To begin with, there is a significant amount of digital papyrological data and metadata currently available online, often with differing levels of data and metadata about the same papyri in different collections and databases. Effective curation of this data will involve meaningful integration and access to this data, and the Integrating Digital Papyrology (IDP) project is seeking to provide one possible model of data integration for papyrology. This project has also offered important lessons (see Bagnall 2010, above) in terms of what is required to actively solicit the participation of scholars in terms of sharing their research data (e.g. ensuring appropriate authorship and credit) within a long-term archive and how to build editorial models that reassure potential contributors/users of the data quality of such contributed data.

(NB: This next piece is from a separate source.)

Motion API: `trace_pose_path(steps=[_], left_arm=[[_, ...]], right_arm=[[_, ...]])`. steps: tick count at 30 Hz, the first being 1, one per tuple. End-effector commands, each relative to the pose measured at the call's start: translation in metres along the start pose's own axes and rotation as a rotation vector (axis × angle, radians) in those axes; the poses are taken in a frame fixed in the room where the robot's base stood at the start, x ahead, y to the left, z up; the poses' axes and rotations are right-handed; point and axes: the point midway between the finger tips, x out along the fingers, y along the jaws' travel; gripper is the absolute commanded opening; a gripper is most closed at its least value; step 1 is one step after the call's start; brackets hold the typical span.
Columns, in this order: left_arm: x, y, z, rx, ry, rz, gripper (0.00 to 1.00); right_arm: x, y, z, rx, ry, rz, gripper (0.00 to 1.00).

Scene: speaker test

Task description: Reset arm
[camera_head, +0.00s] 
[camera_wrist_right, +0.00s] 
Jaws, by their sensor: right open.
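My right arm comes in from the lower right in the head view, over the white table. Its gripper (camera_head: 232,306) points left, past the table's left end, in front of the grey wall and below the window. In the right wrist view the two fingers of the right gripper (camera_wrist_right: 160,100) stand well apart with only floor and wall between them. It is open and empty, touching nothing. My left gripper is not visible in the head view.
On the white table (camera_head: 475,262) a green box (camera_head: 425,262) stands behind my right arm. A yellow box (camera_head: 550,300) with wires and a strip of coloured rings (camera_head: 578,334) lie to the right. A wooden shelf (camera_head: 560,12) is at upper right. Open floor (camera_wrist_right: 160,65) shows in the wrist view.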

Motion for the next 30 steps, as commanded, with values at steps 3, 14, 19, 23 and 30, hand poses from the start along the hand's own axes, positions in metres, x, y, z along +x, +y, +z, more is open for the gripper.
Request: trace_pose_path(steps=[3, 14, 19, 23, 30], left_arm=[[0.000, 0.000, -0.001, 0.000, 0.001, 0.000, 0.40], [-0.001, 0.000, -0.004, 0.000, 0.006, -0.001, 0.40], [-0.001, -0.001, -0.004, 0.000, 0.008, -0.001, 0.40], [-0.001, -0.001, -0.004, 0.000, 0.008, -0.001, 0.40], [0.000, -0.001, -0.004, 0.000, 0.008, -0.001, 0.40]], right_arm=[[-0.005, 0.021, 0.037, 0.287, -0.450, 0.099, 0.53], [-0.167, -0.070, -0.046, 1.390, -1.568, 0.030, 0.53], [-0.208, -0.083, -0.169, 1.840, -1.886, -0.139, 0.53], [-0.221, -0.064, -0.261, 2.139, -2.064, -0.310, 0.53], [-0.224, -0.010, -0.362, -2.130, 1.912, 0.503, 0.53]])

Similarly, eSAD’s research offers insights into the need to curate not just the research outputs of digital papyrology but also the research methods used by scholars in creating digital resources. The work on an interpretation support system by eSAD to model and store scholarly interpretations (Roued 2009, de la Flor et al. 2010, above) during the use of their prototype research environment for working with ancient texts illustrates one important type of data that is only created during the research process itself and would likely be hard to recreate later. Data curation processes will thus need to be created that can address the archiving of evidence and methodology of digital scholarly research not just the “final” scholarly output (e.g. a digital edition of a papyrus fragment).